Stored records
:::::

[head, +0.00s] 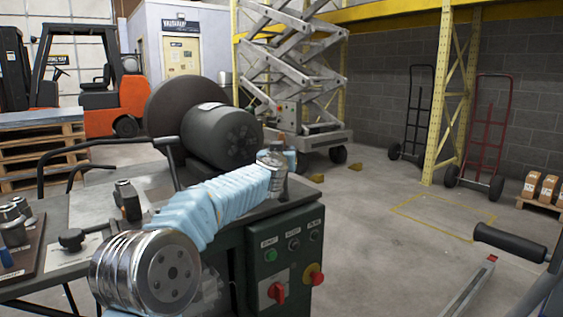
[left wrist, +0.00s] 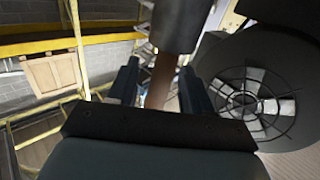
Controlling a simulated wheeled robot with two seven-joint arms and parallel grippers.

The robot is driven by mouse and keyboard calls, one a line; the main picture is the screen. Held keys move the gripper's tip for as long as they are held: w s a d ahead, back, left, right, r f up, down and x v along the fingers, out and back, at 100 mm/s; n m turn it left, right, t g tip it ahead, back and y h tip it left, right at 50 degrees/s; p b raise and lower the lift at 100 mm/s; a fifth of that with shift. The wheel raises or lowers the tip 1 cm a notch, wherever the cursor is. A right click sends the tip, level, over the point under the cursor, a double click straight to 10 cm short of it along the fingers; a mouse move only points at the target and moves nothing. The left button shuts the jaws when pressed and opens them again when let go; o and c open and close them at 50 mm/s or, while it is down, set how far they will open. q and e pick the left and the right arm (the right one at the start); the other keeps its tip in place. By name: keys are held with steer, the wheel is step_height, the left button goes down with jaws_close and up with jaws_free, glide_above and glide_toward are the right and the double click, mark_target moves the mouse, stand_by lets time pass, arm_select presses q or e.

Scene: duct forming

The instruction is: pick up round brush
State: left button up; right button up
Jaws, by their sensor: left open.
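My left arm reaches over the green machine in the head view, and its fingers are not distinguishable there. In the left wrist view my left gripper (left wrist: 158,72) is open, with its two dark fingers apart. A brown, handle-like strip (left wrist: 160,88) shows between the fingers, below a dark cylinder (left wrist: 180,22). I cannot tell whether these belong to the round brush, or whether the fingers touch the strip. No round brush is clearly recognizable in the head view. My right gripper is not in view.
A green machine (head: 259,262) with switches stands in front, with a large dark motor (head: 222,136) behind my arm. A bench (head: 88,210) at left holds metal parts and a dark tool (head: 127,201). A dark round grille (left wrist: 250,100) is at right in the wrist view.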

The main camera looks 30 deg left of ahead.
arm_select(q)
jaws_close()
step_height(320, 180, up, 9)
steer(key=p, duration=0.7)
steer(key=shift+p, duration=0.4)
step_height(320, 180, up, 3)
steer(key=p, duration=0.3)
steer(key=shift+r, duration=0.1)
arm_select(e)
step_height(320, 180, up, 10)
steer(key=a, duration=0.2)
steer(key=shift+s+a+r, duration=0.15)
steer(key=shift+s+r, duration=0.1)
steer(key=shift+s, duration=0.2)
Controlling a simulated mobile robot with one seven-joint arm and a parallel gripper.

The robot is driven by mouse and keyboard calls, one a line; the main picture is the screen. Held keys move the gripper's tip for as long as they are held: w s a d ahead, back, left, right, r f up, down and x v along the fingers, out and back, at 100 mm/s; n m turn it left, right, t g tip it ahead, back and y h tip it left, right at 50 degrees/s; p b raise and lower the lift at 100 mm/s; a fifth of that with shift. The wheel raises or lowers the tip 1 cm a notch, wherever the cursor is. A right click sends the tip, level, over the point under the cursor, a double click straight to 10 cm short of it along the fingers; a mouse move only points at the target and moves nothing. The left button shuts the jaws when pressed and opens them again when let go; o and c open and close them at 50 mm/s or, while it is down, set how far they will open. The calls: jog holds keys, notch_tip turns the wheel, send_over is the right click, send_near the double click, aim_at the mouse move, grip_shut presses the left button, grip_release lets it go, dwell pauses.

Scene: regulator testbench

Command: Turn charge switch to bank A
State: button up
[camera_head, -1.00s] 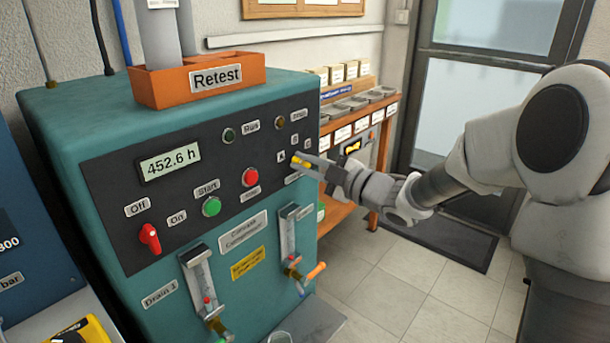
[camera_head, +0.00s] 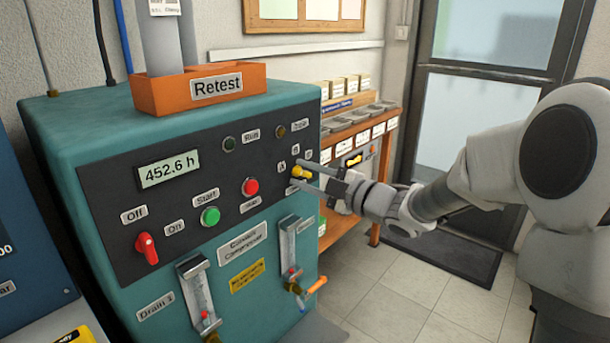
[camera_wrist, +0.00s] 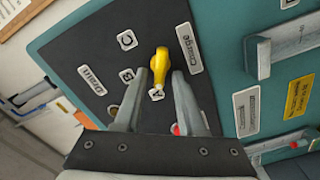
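The charge switch is a yellow knob (camera_head: 301,173) at the right of the compressor's black panel (camera_head: 120,200). It also shows in the wrist view (camera_wrist: 161,62), between the "Charge" label (camera_wrist: 188,47) and the labels A (camera_wrist: 156,93), B (camera_wrist: 126,75) and C (camera_wrist: 127,40). Its narrow end lies beside the A label. My gripper (camera_head: 305,174) is at the knob. In the wrist view, the gripper's fingers (camera_wrist: 159,78) are open, one on each side of the knob, with a visible gap on both sides.
Red (camera_head: 250,186) and green (camera_head: 210,216) buttons and a red on/off switch (camera_head: 146,248) sit left on the same panel. Valves with orange handles (camera_head: 317,284) stick out below. A shelf of trays (camera_head: 350,118) stands behind; the floor at right is open.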

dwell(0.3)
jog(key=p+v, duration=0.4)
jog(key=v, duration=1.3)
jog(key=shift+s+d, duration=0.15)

:::::

Print exactly the lines from the one containing "Jaws, by their sensor: left open." to the one containing "Controlling a simulated mobile", both included, and nothing else.

Response ->
Jaws, by their sensor: left open.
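My left arm reaches over the green machine in the head view, and its fingers are not distinguishable there. In the left wrist view my left gripper (left wrist: 158,72) is open, with its two dark fingers apart. A brown, handle-like strip (left wrist: 160,88) shows between the fingers, below a dark cylinder (left wrist: 180,22). I cannot tell whether these belong to the round brush, or whether the fingers touch the strip. No round brush is clearly recognizable in the head view. My right gripper is not in view.
A green machine (head: 259,262) with switches stands in front, with a large dark motor (head: 222,136) behind my arm. A bench (head: 88,210) at left holds metal parts and a dark tool (head: 127,201). A dark round grille (left wrist: 250,100) is at right in the wrist view.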

The main camera looks 30 deg left of ahead.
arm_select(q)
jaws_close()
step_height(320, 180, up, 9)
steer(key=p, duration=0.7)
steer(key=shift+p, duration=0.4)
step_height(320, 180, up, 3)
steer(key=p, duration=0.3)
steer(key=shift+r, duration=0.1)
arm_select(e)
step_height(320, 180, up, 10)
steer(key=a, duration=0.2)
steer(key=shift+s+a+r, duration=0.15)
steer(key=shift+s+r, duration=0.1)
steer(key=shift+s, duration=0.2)
Controlling a simulated mobile robot with one seven-joint arm and a parallel gripper.

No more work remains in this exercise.